Da igualdade nos direitos naturais derivava-se não só a liberdade, mas também a possibilidade de questionar a desigualdade, seja entre indivíduos seja entre grupos, de definir a organização social e de resistir à arbitrariedade. Se a individualidade ganha um caráter natural, toda desigualdade passa a ser entendida como resultado do arranjo social, portanto, passível de contestação e sujeita à intervenção.
Dito assim diretamente, e em tão poucos parágrafos, talvez os conceitos de indivíduo e de direito à resistência - e porque não dizer direito à revolução -pareçam coisa menor ou até óbvias. Não são. Estavam em xeque no século XVIII como estão agora. Claro que em outros patamares. A opressão às vezes se materializa até na nossa incapacidade de refletir sobre a realidade, naturalizando e justificando a vilania. O mundo certamente não é plano.
T.H. Marshall aponta três conjuntos específicos de direitos no seu clássico Cidadania, classe social e status (Zahar, 1967), citado pela professora da USP, Maria Tereza Aina Sadek, no artigo Justiça e Direitos: a construção da igualdade.
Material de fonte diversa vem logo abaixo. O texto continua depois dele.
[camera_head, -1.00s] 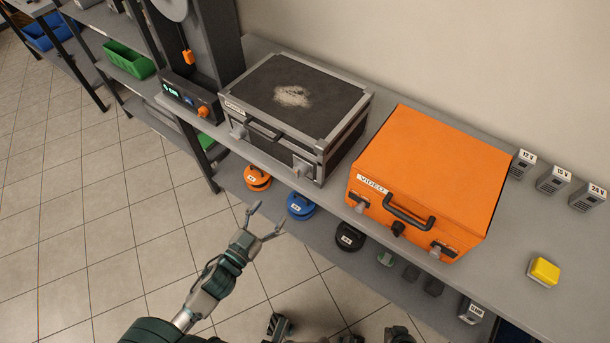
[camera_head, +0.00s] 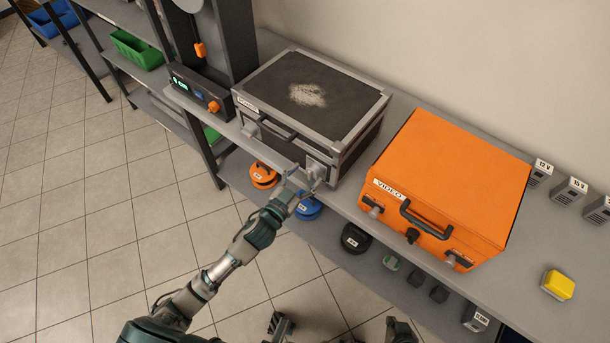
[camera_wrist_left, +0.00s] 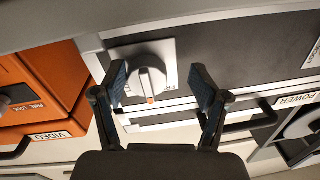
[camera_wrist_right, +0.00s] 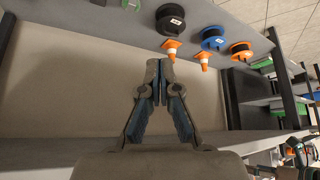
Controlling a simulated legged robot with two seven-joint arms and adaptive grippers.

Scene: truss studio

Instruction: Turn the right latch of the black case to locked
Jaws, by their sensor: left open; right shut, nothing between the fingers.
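The black case (camera_head: 318,92) stands closed on the grey shelf, with silver edges and a front handle (camera_head: 276,131). Its right latch (camera_head: 313,170) is a light knob on a white plate at the front right corner. In the left wrist view the latch knob (camera_wrist_left: 151,83) sits between the fingers, with an orange mark on one end. My left gripper (camera_head: 303,180) is open around the knob; contact cannot be told. The left latch (camera_head: 250,129) is at the other front corner. My right gripper (camera_wrist_right: 160,72) is shut and empty, apart from the case.
An orange case (camera_head: 451,182) labelled VIDEO stands right of the black case. A device with an orange knob (camera_head: 213,107) stands to its left. Cable reels, including an orange one (camera_head: 263,175), lie on the lower shelf. A yellow block (camera_head: 558,285) sits at far right.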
São eles: os direitos civis, os direitos políticos e os direitos sociais.
Os direitos civis significam que, independentemente das desigualdades econômicas e do lugar social dos indivíduos, todos têm igual liberdade de ir e vir, igual direito à segurança, à livre associação, à liberdade de religião, direito de propriedade, de ser julgado com o devido processo legal.
Os direitos políticos implicam em aceitar que todos são iguais e, portanto, devem ter o mesmo direito à participação no governo da sociedade e na escolha dos governantes e podem postular a posição de representantes políticos do povo. Os direitos sociais representam o entendimento de um padrão mínimo de igualdade entre as pessoas no uso dos bens coletivos, como a educação, a saúde e a moradia.
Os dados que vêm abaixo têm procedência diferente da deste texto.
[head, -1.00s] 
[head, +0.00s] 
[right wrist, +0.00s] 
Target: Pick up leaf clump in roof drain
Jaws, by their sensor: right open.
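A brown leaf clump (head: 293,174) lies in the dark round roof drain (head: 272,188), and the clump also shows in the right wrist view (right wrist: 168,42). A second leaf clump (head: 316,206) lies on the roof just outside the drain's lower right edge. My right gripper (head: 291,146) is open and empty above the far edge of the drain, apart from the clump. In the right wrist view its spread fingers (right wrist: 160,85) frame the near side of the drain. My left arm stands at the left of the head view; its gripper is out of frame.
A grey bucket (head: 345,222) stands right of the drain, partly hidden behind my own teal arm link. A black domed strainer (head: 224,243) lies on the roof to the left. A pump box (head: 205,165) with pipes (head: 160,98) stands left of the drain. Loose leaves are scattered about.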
Depois da Segunda Guerra Mundial ficou claro para muita gente que a enorme desigualdade social e econômica entre os indivíduos e nações tinha potencial de abalar o conceito de igualdade fundamentado nas leis e, por conseguinte, de comprometer a paz política e social. Outras correntes de pensamento colocaram em xeque a capacidade do livre mercado de por si só reduzir as desigualdades. Ao contrário, viam na mão invisível do mercado um ponto de agravamento dessa condição.
À noção de lei para todos é incorporada a ideia de que os desiguais devem ser tratados de forma desigual. A ortodoxia liberal é superada por uma agenda de políticas afirmativas que tem por finalidade pagar dívidas históricas com grupos sociais específicos. Essas políticas partem do pressuposto de que cabe ao Poder Público agir diretamente sobre a realidade social para reduzir a desigualdade.
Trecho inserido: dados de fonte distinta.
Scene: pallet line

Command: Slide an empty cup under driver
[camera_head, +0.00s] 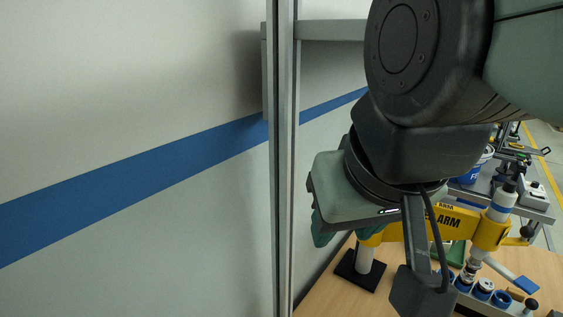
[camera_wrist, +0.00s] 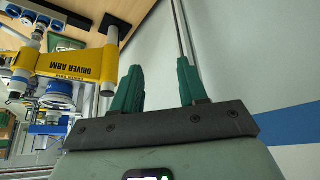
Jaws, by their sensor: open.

Se, por um lado, os direitos civis e políticos se beneficiam de um Estado não invasivo, que não cerceie os espaços de atuação individual; os direitos sociais requerem um Estado atuante, que reconheça a exclusão e promova políticas públicas distributivas e garantidoras do acesso aos bens coletivos. Hoje, a noção de direitos vai se aprofundando e passa do olhar sobre o indivíduo para o olhar também sobre grupos vulneráveis, minorias.
Os artigos de Cidadania, um Projeto em Construção exploram o olhar crítico sobre a realidade brasileira: o declínio das manifestações religiosas afrodescendentes, o racismo privado escondido sob o manto da democracia racial; o entendimento de que segurança pública não é simplesmente caso de polícia; as relações conflitantes entre o movimento LGBT e o Estado; e o avanço do mundo do capital sobre as populações tradicionais da Amazônia.
A agenda da cidadania é, por sua natureza de desafiar poderes constituídos, uma agenda de tensões, mas também de diálogo e convencimento. A abertura ao debate de ideias oxigena e fortalece suas posições.